■ Brief
Copy out the lines that include the word "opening".
* BEGIN Data in this exercise *
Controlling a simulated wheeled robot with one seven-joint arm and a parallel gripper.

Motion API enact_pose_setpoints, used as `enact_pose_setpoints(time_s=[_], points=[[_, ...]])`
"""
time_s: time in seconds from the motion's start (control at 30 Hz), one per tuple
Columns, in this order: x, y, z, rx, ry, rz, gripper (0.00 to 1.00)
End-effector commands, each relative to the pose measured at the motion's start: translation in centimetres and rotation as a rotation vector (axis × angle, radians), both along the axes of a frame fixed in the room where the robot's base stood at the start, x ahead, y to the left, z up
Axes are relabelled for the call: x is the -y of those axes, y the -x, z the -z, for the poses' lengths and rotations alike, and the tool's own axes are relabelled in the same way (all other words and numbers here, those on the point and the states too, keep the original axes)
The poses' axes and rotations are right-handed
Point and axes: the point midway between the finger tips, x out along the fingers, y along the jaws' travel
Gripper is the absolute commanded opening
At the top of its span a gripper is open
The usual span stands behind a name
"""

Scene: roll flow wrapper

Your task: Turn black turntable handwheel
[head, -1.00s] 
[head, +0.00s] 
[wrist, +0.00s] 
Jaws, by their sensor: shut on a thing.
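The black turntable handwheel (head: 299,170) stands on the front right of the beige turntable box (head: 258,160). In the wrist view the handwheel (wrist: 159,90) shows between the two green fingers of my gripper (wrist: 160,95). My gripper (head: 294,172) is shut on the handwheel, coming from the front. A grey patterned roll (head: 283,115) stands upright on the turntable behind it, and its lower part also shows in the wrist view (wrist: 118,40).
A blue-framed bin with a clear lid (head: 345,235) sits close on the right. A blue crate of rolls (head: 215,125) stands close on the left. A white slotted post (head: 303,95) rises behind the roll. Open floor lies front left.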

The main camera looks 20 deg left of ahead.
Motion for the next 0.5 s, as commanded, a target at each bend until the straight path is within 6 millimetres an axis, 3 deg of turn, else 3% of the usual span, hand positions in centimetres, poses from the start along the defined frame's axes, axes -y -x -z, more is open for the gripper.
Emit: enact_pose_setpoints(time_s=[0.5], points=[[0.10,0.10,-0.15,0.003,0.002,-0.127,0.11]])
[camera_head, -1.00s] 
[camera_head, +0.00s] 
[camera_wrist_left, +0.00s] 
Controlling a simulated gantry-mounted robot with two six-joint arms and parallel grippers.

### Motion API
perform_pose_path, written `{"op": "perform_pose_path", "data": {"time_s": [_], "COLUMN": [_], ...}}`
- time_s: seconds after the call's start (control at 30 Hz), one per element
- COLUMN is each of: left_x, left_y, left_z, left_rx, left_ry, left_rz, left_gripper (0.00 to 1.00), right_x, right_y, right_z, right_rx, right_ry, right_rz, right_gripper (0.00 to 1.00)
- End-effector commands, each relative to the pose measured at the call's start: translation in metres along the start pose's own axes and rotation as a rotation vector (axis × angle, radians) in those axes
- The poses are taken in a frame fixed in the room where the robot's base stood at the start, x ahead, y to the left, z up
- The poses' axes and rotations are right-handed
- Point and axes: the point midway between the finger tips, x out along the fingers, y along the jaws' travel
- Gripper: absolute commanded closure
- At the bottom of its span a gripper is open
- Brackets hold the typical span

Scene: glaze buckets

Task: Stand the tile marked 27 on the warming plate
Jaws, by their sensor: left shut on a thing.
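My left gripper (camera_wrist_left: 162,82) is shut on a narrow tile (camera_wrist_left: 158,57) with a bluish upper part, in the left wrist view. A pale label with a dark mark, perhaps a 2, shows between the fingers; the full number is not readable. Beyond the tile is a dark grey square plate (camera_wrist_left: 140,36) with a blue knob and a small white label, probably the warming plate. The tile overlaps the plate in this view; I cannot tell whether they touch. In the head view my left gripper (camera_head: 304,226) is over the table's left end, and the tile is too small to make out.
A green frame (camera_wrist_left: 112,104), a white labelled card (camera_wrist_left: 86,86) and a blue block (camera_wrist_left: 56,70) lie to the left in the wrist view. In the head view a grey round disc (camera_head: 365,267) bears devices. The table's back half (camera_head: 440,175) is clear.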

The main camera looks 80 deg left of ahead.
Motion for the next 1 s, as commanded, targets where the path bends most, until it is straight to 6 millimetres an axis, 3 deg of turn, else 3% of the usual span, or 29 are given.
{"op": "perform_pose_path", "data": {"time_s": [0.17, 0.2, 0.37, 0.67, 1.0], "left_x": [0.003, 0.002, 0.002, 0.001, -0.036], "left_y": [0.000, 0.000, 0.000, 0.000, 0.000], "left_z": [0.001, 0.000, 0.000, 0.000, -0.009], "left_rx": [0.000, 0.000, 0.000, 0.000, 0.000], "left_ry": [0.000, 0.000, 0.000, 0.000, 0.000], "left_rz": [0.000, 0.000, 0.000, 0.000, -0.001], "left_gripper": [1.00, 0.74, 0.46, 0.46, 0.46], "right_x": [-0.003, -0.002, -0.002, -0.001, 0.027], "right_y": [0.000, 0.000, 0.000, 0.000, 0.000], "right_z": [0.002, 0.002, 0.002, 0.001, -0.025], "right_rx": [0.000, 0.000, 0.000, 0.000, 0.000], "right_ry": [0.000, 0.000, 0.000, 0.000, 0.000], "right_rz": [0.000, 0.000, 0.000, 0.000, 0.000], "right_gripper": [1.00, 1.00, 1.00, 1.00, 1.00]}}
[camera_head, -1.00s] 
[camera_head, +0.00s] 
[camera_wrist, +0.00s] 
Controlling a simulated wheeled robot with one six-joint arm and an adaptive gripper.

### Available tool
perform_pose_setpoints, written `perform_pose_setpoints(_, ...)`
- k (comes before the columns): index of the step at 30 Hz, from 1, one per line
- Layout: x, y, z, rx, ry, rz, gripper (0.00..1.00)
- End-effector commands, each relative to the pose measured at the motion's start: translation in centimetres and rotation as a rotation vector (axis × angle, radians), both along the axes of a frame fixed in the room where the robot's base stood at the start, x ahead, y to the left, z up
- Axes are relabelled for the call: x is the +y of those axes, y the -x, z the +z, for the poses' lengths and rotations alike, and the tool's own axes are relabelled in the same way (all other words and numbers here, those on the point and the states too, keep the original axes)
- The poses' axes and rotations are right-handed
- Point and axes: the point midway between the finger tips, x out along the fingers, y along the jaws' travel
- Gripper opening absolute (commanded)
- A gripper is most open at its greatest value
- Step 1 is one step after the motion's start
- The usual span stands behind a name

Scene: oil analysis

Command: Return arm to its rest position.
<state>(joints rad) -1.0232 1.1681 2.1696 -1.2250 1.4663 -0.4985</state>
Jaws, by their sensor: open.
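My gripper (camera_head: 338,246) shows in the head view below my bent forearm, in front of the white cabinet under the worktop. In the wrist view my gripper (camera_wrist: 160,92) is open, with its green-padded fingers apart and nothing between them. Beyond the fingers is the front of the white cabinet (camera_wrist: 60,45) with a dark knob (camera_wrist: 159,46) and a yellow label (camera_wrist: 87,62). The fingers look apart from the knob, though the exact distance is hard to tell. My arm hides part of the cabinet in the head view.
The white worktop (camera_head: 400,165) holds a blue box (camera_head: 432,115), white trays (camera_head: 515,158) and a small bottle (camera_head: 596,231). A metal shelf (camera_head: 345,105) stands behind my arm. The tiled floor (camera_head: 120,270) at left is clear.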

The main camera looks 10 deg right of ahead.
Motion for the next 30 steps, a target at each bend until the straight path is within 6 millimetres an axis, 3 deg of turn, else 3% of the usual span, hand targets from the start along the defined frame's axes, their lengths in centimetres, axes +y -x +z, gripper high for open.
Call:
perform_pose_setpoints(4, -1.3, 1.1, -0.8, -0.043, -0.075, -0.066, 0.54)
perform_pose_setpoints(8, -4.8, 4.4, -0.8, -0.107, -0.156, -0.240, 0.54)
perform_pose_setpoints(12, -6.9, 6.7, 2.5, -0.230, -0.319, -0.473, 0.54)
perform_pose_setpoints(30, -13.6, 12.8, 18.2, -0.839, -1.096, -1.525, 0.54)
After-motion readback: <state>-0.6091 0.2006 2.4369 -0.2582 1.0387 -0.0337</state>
* END Data in this exercise *
■ Full solution
Gripper is the absolute commanded opening
- Gripper opening absolute (commanded)

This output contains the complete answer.